> [RECORDS SUPPLIED]:
============
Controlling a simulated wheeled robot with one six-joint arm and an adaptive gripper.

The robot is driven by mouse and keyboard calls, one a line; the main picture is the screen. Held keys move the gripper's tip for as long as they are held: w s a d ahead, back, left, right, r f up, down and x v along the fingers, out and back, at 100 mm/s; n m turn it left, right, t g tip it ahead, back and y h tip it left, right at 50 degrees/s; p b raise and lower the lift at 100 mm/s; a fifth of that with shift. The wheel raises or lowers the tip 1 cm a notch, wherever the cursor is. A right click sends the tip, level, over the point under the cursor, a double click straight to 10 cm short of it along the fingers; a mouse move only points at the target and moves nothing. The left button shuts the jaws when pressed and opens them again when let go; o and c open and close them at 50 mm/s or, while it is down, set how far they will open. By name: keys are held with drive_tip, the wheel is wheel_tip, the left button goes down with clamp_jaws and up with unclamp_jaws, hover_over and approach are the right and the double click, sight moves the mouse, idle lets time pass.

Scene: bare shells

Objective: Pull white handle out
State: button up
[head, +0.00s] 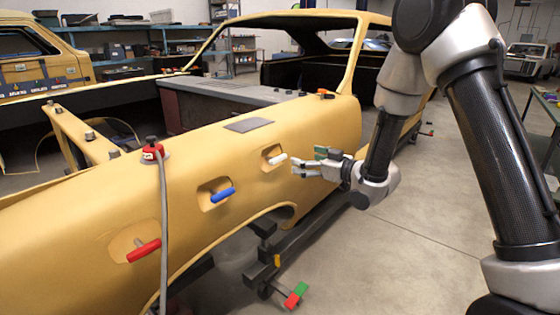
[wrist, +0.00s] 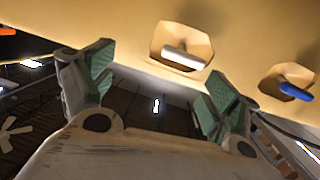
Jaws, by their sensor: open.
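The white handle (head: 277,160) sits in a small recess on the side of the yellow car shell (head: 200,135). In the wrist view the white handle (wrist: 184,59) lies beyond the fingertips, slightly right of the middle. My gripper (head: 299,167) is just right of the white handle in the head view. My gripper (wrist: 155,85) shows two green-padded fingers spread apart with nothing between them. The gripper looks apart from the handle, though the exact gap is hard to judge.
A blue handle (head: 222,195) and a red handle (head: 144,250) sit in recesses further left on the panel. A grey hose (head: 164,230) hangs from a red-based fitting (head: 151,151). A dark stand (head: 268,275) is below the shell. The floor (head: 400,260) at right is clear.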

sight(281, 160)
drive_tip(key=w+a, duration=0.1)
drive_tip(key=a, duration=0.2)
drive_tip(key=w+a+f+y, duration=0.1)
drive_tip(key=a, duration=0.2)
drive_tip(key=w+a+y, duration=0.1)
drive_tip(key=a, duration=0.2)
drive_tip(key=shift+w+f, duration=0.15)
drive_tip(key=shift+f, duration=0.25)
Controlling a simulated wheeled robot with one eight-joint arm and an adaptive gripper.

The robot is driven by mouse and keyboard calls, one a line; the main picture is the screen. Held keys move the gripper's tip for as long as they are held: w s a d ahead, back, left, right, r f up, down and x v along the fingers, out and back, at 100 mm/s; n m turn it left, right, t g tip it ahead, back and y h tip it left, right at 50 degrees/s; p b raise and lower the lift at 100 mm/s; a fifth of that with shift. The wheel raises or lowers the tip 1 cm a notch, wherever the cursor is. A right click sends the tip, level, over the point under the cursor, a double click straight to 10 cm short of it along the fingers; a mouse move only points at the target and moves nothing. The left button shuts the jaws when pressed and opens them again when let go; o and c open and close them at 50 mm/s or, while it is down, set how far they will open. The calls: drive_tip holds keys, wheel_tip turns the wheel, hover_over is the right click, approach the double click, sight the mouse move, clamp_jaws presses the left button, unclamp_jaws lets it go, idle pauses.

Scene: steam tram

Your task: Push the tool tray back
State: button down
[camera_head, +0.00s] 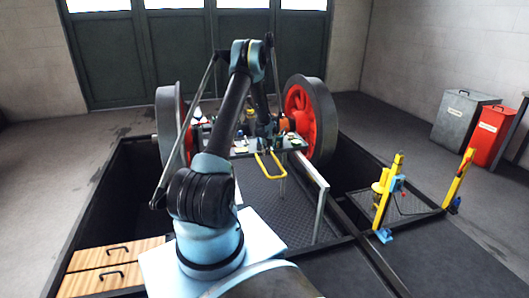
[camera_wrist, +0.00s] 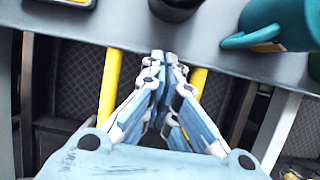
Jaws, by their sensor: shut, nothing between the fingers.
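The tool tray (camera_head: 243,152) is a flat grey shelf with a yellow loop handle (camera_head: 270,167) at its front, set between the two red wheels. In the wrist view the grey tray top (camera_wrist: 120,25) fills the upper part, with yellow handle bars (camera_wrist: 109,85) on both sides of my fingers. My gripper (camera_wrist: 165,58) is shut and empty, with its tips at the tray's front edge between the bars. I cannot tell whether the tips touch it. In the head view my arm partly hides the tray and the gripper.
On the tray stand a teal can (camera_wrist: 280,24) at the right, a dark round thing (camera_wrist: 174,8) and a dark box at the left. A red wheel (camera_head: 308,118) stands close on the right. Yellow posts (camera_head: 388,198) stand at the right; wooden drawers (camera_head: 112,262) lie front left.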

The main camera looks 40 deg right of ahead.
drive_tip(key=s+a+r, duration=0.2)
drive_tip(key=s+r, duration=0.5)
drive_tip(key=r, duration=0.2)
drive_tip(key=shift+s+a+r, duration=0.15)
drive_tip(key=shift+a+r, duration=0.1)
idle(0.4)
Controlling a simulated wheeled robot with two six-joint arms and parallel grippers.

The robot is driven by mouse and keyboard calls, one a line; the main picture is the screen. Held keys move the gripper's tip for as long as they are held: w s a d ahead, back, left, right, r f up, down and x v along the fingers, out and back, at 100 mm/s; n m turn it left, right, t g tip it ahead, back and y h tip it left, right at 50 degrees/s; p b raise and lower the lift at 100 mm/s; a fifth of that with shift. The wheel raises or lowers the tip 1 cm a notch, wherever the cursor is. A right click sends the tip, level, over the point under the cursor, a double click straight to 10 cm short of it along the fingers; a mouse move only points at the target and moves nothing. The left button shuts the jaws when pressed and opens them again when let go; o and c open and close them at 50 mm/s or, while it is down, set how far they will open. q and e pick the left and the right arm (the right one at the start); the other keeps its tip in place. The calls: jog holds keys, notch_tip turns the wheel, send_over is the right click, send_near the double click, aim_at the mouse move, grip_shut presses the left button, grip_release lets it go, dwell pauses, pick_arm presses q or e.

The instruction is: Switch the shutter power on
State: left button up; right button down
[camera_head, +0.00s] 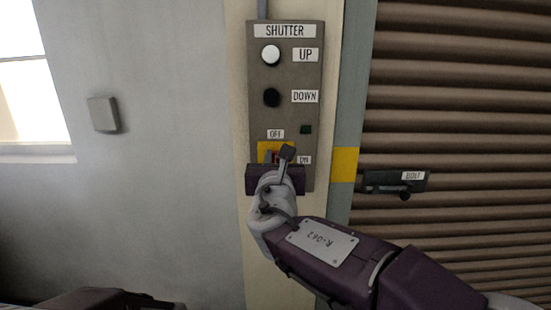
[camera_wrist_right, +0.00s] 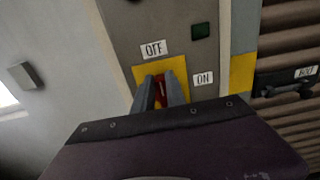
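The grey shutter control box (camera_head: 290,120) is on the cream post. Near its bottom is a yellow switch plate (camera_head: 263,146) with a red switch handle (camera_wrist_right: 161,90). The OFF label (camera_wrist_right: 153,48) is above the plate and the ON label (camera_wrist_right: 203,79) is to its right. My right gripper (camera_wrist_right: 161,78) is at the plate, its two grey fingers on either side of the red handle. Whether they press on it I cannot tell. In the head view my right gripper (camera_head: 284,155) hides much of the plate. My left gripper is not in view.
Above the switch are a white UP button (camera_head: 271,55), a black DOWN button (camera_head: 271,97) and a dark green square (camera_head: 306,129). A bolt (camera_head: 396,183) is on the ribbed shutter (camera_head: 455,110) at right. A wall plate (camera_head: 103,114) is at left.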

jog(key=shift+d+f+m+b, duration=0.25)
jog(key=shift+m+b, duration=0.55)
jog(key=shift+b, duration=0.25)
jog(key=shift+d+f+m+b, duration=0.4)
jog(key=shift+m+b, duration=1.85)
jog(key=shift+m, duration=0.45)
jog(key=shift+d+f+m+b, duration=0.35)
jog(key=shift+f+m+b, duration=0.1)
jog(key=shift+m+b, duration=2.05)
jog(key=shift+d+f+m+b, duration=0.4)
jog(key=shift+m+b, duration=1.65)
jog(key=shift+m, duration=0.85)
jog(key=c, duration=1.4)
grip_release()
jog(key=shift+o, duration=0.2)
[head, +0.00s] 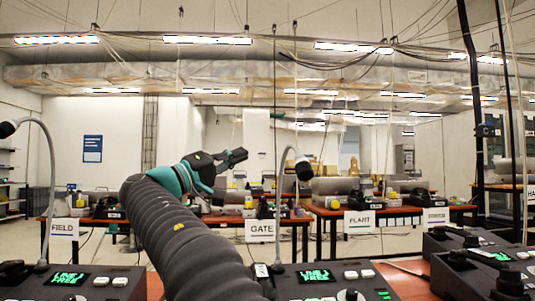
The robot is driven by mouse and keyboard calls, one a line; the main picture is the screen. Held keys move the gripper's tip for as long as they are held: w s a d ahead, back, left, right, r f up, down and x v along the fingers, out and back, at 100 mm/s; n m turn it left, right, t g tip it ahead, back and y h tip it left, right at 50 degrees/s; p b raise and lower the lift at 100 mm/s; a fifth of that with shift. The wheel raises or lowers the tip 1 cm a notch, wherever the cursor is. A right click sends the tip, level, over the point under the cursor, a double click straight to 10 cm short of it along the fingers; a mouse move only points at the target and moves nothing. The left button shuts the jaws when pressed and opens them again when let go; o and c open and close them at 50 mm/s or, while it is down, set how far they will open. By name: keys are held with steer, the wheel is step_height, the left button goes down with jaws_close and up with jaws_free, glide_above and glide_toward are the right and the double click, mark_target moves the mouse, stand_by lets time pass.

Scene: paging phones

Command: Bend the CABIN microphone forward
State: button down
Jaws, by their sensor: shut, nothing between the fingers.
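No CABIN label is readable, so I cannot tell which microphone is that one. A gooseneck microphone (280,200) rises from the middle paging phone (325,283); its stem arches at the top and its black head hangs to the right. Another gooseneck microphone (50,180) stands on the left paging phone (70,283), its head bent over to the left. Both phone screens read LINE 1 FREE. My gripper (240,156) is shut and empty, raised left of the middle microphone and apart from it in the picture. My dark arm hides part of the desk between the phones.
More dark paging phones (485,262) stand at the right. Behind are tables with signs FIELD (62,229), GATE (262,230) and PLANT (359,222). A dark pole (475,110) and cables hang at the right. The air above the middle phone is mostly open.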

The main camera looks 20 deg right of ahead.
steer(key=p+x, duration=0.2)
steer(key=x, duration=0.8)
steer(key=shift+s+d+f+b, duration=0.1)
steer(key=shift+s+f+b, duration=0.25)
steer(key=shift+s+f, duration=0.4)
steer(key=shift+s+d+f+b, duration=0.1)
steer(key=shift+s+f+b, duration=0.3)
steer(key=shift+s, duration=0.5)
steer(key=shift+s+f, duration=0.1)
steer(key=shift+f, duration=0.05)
============
> [TASK GOAL]:
Up to and including the line containing "[wrist, +0.00s]", repeat every line from the start of the data, but none of the pictures.

> [SOLUTION FOR THIS EXERCISE]:
Controlling a simulated wheeled robot with one six-joint arm and an adaptive gripper.

The robot is driven by mouse and keyboard calls, one a line; the main picture is the screen. Held keys move the gripper's tip for as long as they are held: w s a d ahead, back, left, right, r f up, down and x v along the fingers, out and back, at 100 mm/s; n m turn it left, right, t g tip it ahead, back and y h tip it left, right at 50 degrees/s; p b raise and lower the lift at 100 mm/s; a fifth of that with shift. The wheel raises or lowers the tip 1 cm a notch, wherever the cursor is. A right click sends the tip, level, over the point under the cursor, a double click straight to 10 cm short of it along the fingers; a mouse move only points at the target and moves nothing. The left button shuts the jaws when pressed and opens them again when let go; o and c open and close them at 50 mm/s or, while it is down, set how far they will open. By name: keys are held with drive_tip, the wheel is wheel_tip, the left button goes down with clamp_jaws and up with unclamp_jaws, hover_over and approach are the right and the double click, sight moves the mouse, idle lets time pass.

Scene: bare shells

Objective: Pull white handle out
State: button up
[head, +0.00s] 
[wrist, +0.00s] 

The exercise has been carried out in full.